Navigating this new landscape is challenging, particularly when cybersecurity experts are costly, difficult to retain, and in short supply. The situation calls for a new approach to data resilience — one that integrates cyber readiness with conventional data protection.

There are seven critical layers to an adequate data resilience strategy for operational resilience:

  • Monitoring, posture assessment, testing, and incident response.
  • Anomaly detection and malware scanning.
  • Penetration testing, patching, upgrading, and DevSecOps.
  • Forensics and recovery in minutes.
  • Introducing a diverse partner ecosystem for compliance.
  • Efficient, dependable backup and recovery.
  • Reliable, secure, immutable infrastructure.

Begin with a posture assessment

Imagine a brokerage with an average downtime cost of US$5 million per hour. If it suffered a ransomware attack, could it endure being offline for a few weeks? The financial repercussions would be unimaginable. Furthermore, what would the regulatory fines amount to? How would this erode customer trust?

Instead of panicking, prepare your organisation before attacks happen. Enlist internal experts or collaborate with a trusted partner to assess the organisation’s cyber resilience, data protection, and overall operational resilience posture.

Introduce an independent voice

Addressing this broad remit requires acknowledging that no single team can identify all the issues. The network team might think the network is thriving, and the infrastructure team might believe the infrastructure is indestructible. However, without a comprehensive view, these assessments may miss critical vulnerabilities. Additionally, various teams may view the assessment process as an opportunity to acquire additional budget for their preferred initiatives.

Engaging an independent voice helps to generate a more accurate and unbiased assessment of the organisation’s operational resilience posture. An objective external party can better understand the current state, define goals, and make informed decisions around people, processes, and technology.

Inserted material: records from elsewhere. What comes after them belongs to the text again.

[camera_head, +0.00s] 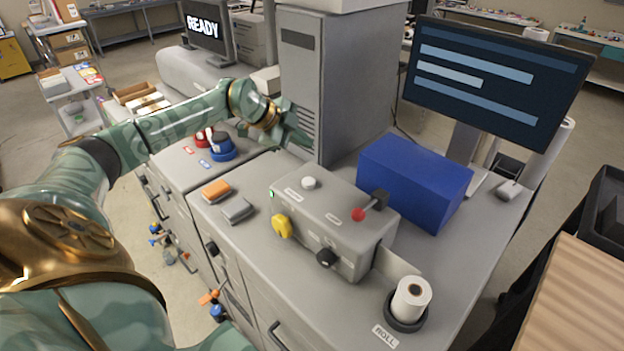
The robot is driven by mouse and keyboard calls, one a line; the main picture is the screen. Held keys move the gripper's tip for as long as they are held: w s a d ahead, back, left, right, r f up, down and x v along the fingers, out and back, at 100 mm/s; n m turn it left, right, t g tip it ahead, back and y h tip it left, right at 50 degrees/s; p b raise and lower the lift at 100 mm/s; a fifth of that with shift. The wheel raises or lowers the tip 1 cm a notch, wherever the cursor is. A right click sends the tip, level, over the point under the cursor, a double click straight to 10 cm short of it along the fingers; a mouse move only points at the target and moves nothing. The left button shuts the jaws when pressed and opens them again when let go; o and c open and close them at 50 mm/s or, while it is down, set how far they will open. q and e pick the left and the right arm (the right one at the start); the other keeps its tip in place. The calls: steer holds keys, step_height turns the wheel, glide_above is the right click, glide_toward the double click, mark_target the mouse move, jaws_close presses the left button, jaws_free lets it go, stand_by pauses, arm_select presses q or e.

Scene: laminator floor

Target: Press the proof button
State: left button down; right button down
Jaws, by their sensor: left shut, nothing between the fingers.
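A grey control box (330,222) stands on the counter. A round white button (309,183) sits on its top, beside a small label too small to read. I cannot read which control is marked proof. The box also carries a yellow knob (282,226), a black knob (326,258) and a red-tipped lever (359,214). A small green light (271,193) shows at its left edge. My left gripper (298,137) is shut and empty, in front of the grey tower (338,90), behind and above the white button, apart from it. My right gripper is not in view.
A blue box (415,182) stands right of the control box, with a large monitor (492,75) behind. A paper roll (411,299) sits in a dark holder at the front right. Orange (216,190) and grey (238,210) blocks lie left of the box. A READY screen (207,27) stands behind.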

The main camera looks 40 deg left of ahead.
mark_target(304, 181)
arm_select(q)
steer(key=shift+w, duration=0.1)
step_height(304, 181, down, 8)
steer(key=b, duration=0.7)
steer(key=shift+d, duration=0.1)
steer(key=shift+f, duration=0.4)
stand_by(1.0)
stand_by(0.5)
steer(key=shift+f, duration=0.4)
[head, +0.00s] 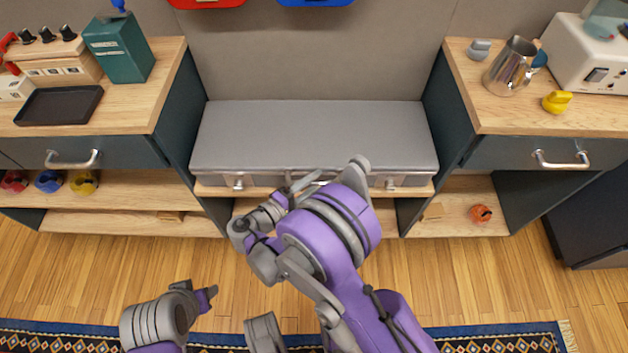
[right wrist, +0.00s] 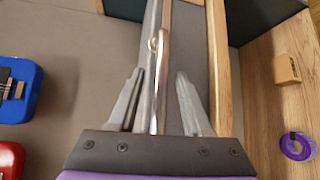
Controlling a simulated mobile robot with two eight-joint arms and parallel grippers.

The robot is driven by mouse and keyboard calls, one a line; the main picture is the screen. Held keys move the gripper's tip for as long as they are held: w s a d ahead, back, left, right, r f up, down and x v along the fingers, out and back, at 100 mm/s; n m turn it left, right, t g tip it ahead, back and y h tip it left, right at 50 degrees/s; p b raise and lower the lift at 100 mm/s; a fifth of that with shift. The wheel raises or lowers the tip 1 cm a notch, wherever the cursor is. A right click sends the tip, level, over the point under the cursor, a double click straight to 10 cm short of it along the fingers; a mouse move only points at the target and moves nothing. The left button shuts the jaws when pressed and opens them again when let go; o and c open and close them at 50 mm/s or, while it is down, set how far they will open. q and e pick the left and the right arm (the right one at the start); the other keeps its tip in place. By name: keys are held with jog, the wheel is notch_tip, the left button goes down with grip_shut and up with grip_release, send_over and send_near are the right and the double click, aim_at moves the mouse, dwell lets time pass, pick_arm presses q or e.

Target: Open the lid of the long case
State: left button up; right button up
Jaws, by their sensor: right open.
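The long case (head: 312,135) is grey with a flat padded-looking top and lies on a low wooden shelf between two dark cabinets. Its lid is down. Silver latches show on its front face, one at the left (head: 239,182) and one at the right (head: 390,182). My right gripper (head: 304,183) is at the middle of the case's front. In the right wrist view, its two fingers (right wrist: 159,98) are apart, with a silver handle (right wrist: 162,60) between them; contact is unclear. My left gripper (head: 208,297) is low at the left, away from the case; its fingers are not clear.
The left cabinet top (head: 150,110) holds a black tray (head: 60,104) and a teal box (head: 118,50). The right cabinet top (head: 500,118) holds a metal pitcher (head: 510,67) and a yellow object (head: 557,102). Red (head: 207,2) and blue (head: 315,2) objects are on the wall above.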

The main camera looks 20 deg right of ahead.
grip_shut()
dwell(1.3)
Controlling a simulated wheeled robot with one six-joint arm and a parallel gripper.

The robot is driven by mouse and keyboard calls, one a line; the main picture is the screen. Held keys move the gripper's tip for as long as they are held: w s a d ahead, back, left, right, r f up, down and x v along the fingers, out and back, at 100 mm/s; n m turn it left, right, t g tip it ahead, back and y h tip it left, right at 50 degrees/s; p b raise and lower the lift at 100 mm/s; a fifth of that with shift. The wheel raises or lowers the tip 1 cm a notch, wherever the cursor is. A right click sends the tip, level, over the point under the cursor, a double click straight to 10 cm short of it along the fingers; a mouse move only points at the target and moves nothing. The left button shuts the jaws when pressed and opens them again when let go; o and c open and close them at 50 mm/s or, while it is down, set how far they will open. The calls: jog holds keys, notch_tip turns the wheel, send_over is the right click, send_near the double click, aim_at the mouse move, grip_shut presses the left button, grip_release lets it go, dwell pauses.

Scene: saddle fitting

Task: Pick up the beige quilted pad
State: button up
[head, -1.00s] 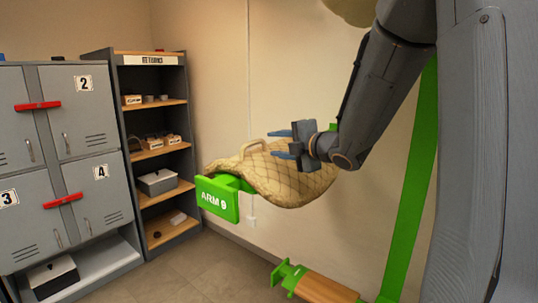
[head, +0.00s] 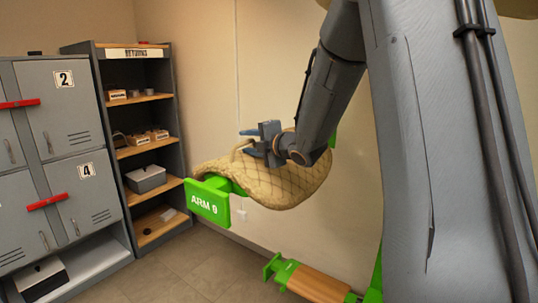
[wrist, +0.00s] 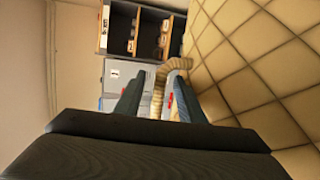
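The beige quilted pad (head: 275,185) lies draped over a green arm (head: 208,203) labelled "ARM 0". A beige loop handle (wrist: 157,100) stands up from the pad's upper side near its left end. My gripper (head: 246,142) is at the pad's upper left, with its blue fingers pointing left beside the handle. In the wrist view, the fingers (wrist: 158,84) are apart. The handle shows in the gap between them, and I cannot tell whether it is fully within their reach. The pad's quilted face fills the right of that view. My gripper partly hides the handle in the head view.
A second green arm with a wooden bar (head: 318,283) is below the pad. Grey numbered lockers (head: 63,120) stand at left, beside a dark shelf unit (head: 165,95) with boxes. The wall is close behind the pad. Floor (head: 190,270) is clear at lower left.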

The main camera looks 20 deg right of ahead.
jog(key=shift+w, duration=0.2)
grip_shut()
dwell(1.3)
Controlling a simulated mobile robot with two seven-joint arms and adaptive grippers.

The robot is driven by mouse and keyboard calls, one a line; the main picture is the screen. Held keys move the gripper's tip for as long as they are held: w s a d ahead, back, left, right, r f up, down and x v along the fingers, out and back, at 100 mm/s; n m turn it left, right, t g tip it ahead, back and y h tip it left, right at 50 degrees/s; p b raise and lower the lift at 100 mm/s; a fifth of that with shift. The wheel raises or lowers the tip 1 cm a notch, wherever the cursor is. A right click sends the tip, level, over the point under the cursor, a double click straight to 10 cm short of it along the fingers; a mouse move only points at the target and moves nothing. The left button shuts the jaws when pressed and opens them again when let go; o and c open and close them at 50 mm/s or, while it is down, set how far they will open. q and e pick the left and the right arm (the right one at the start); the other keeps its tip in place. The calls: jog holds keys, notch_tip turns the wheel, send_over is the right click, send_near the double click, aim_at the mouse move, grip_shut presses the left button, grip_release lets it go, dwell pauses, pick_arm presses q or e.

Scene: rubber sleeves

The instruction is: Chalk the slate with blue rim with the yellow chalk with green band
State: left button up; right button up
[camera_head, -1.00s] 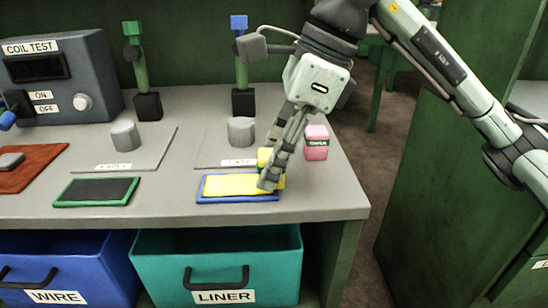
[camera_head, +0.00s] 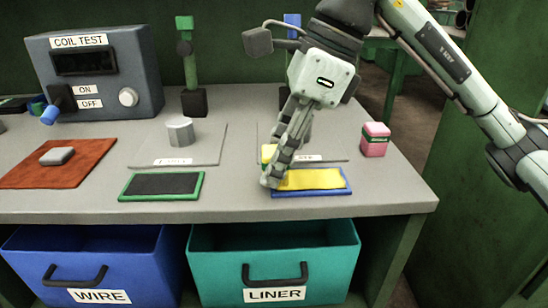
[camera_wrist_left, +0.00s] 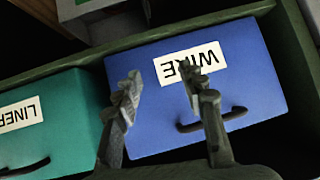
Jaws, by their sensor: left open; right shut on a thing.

Accept that reactive technologies are inadequate

Reactive approaches may have been effective in the past, but a proactive approach is necessary in today’s world of frequent and increasingly sophisticated attacks.

Pivot to a posture where AI is used to spot anomalous activity and scan for malware. Utilise the power of automation to act, whether it’s notifying an administrator of anomalies or promptly isolating at-risk systems.

Address data resilience across the entire environment

The expansion of data and the widespread implementation of IoT, edge computing, and storage are expanding the attack surface. Securing the data centre with data resiliency, cyber readiness, and rapid recovery at scale is crucial where data — and all devices engaging with that data — exist. In today’s hybrid world, that’s everywhere.

As a result, ensuring data resilience becomes increasingly complex. It is essential to collaborate with a trusted professional who possesses the expertise to comprehend the ecosystem, people, processes, and technology in order to streamline the journey and provide consistent protection from edge to core to cloud.

Maintain a reliable, secure, immutable infrastructure

Most organisations have reliable backup and recovery systems in place. However, it is now vital to ensure a robust infrastructure defined by data immutability, consistent deployment processes, and fortified resilience against unexpected system failures.

By activating these capabilities, organisations can take immutable snapshots of their database environments, ensuring that data cannot be overwritten. With encryption active, reverting to previous versions during recovery becomes straightforward. Additionally, forensic capabilities that identify the correct recovery point before malware entered will significantly enhance recovery speed.

Resist the urge to throw the baby out with the bathwater

Consider ways to perform penetration testing, patching, and upgrading at scale without affecting the production environment. Effective data governance should include specifics about retention periods, access controls, and deletion schedules.

Although this may seem like an overwhelming task, organisations don’t need to rebuild from scratch. By collaborating with a reliable entity, organisations can identify substantial gaps, bring the right people to the table, and determine what is needed now and in the future to ensure appropriate data protection, security, compliance, and cyber resilience.